At the direction of our board of directors, on August 8, 2014, Mr. Enzor and Mr. Troy called Mr. Karandikar to inform him that, after consideration of Apax’s June 13 proposal, our board of directors had determined not to pursue a potential transaction with Apax and the Company would instead continue to focus on the execution of its strategic plan. Mr. Karandikar acknowledged the position of our board of directors and asked whether the Company would be willing to share details of its strategic plan so that Apax might take that into account in determining whether it could improve its proposal. Mr. Enzor and Mr. Troy declined to provide this information to Apax but advised Mr. Karandikar that our board of directors would carefully consider any improved proposal, if Apax wished to submit one. There were no further discussions regarding Apax’s June 13 proposal. At around this time, based on market conditions, the Company determined to pursue a refinancing of its outstanding indebtedness, a transaction which was not ultimately consummated.

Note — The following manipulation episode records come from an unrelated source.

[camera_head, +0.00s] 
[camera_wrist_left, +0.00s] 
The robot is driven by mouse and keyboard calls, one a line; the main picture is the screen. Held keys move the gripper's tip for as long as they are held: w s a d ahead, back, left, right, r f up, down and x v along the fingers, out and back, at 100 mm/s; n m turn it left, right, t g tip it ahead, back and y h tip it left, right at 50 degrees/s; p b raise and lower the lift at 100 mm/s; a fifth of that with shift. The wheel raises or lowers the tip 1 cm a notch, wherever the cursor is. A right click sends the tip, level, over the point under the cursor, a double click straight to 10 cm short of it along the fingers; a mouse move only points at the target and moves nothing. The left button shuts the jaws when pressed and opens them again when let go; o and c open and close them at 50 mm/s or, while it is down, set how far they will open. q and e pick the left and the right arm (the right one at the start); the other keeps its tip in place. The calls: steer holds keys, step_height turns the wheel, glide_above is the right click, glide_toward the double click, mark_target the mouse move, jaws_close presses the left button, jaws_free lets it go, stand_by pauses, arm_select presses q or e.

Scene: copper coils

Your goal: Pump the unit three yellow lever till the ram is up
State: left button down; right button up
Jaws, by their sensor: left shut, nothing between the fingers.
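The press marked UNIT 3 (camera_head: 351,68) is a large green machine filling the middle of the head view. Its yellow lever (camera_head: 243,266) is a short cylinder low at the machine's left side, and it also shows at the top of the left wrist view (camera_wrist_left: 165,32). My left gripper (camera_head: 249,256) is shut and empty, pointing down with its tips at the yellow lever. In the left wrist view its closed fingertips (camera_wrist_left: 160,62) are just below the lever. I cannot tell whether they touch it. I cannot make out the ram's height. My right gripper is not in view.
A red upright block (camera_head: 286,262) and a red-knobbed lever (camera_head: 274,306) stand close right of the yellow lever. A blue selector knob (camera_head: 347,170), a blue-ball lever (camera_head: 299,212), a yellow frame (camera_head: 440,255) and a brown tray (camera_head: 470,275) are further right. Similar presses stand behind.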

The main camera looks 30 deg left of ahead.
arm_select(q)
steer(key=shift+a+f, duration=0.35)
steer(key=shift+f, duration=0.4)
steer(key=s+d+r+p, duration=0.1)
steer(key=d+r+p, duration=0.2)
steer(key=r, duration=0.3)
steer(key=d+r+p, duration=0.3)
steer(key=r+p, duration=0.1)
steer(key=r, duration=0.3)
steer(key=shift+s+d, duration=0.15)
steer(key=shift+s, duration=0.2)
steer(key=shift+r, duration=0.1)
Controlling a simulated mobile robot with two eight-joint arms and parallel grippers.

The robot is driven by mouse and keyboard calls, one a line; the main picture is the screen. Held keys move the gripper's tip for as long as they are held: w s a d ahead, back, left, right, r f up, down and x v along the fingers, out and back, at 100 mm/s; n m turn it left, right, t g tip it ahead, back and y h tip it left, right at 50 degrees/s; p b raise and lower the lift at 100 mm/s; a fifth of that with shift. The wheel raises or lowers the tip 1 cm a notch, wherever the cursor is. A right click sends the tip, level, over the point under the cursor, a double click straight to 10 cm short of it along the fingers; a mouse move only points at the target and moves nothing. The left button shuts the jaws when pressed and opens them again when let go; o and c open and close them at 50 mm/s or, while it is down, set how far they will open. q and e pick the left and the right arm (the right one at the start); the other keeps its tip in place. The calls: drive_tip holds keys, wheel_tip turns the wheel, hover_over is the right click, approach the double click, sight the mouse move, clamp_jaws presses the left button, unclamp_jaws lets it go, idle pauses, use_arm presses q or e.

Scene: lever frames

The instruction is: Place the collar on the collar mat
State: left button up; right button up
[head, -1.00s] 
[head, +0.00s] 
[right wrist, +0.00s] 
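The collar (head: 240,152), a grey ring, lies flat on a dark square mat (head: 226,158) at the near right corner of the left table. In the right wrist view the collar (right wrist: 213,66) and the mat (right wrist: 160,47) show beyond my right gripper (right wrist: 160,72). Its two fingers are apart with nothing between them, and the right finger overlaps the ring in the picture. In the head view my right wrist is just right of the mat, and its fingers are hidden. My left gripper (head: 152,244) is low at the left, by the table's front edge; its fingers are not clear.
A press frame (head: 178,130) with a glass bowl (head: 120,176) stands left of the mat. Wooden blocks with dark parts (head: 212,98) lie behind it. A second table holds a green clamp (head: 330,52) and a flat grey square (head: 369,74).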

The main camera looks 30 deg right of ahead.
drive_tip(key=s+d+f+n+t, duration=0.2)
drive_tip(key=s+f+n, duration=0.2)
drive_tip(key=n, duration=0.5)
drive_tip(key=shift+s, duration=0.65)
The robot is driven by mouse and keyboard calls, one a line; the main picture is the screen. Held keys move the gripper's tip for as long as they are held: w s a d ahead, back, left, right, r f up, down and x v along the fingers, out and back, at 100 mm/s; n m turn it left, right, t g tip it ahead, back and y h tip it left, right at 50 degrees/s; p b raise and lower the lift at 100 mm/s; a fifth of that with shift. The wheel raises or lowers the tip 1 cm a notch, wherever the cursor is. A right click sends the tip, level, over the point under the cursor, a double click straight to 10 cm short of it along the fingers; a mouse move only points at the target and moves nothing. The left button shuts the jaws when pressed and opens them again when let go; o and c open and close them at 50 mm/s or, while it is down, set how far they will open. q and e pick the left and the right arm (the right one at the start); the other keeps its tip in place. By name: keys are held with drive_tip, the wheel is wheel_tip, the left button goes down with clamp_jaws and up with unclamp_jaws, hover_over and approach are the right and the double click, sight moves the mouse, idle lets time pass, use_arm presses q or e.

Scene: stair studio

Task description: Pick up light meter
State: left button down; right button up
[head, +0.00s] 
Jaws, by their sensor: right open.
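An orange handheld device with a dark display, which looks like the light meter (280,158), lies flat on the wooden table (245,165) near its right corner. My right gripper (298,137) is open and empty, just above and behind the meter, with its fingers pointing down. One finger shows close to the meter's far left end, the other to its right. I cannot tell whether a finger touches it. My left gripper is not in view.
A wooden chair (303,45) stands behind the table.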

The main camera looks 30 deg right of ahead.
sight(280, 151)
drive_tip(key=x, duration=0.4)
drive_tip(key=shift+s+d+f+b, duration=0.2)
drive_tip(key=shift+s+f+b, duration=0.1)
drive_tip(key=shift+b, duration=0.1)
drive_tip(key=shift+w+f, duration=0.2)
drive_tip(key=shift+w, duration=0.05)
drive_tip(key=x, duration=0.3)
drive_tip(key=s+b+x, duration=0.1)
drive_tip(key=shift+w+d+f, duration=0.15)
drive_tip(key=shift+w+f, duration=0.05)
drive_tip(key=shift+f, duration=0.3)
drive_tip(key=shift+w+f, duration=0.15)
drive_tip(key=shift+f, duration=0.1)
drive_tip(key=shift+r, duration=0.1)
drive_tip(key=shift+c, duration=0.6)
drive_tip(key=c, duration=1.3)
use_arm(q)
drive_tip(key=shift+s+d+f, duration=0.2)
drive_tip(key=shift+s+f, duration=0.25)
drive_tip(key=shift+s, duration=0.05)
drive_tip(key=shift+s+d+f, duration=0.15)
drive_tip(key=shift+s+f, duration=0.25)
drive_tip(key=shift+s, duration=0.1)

The following disclosure supplements the disclosure under the heading “Background of the Merger” by amending and restating the final paragraph on page 30, which continues onto page 31, as follows:

Following the November 25 meeting, Mr. Enzor and Mr. Troy contacted representatives of Apax and requested a written proposal letter reflecting the terms and conditions of its proposal. Later that day, Apax submitted a letter to the board of directors outlining a preliminary non-binding proposal for the purchase of 100% of the outstanding common stock of the Company by Apax for a purchase price of $17.50 to $18.00 per share in cash. The closing price for the Company’s shares on November 25, 2014 was $12.47 per share. In its letter, Apax also requested exclusive negotiations for a period of five weeks. Additionally, among other matters, Apax’s proposal indicated a desire to develop a capital structure that would provide maximum flexibility after the consummation of the transaction to enable the Company to pursue growth initiatives. The proposal also expressed Apax’s interest in keeping the Company’s current management team in place. Apax’s proposal indicated that, at the appropriate time and with the board of directors’ approval, Apax would invite a discussion regarding management’s participation in the equity of the ongoing Company.

The following disclosure supplements the disclosure under the heading “Background of the Merger” by amending and restating the second full paragraph on page 32 as follows:

At a January 6, 2015 meeting of our board of directors, Mr. Troy and representatives of Fried Frank updated the board of directors on the status of the ongoing discussions with RBC Capital Markets regarding its engagement. Certain parameters established in connection with RBC Capital Markets’ engagement included, among other things, the use of informational walls designed to avoid unauthorized disclosure of confidential information relating to the Company and a determination that senior deal team members of RBC Capital Markets involved in providing RBC Capital Markets’ financial advisory services to the Company would not be assigned to any deal team of RBC Capital Markets representing Apax during the pendency of RBC Capital Markets’ engagement with the Company. The board of directors also determined not to engage an additional financial advisor at that time, but directed Mr. Troy to continue to contact other investment banks in the event that a second financial advisor was deemed desirable and appropriate at a later date.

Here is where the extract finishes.